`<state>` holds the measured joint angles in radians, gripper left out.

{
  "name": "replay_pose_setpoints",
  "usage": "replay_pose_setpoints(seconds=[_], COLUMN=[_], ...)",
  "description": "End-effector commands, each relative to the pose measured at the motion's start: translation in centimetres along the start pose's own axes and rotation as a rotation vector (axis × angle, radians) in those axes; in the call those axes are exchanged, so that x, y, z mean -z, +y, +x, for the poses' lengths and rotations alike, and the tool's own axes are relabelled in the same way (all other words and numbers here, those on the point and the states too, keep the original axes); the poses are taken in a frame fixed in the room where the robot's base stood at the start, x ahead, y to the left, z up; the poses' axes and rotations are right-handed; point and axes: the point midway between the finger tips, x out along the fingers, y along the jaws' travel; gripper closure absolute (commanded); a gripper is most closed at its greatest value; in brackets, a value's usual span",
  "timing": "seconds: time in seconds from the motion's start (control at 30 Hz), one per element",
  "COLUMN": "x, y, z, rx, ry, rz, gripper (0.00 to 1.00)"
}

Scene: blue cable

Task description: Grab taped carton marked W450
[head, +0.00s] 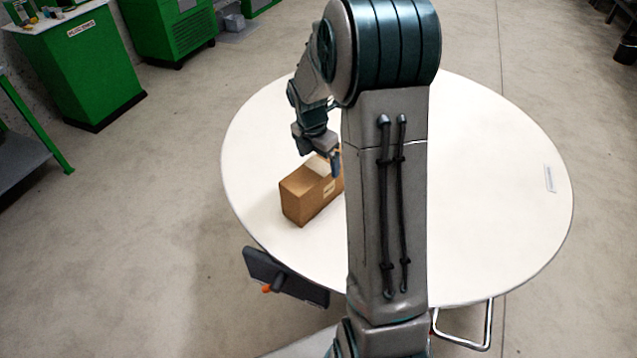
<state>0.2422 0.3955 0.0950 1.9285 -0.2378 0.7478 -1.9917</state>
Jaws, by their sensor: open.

■ ■ ■ ■ ■ ■ ■

* [Written problem]:
Write out exactly the lines beginning with the line that holds "ry, rz, gripper" and ending with the final line of the data, both ends included, without the pictures.

* [Result of the exercise]:
  "COLUMN": "x, y, z, rx, ry, rz, gripper (0.00 to 1.00)"
}

Scene: blue cable

Task description: Grab taped carton marked W450
[head, +0.00s] 
<state>0.2422 0.3955 0.0950 1.9285 -0.2378 0.7478 -1.9917</state>
Jaws, by their sensor: open.

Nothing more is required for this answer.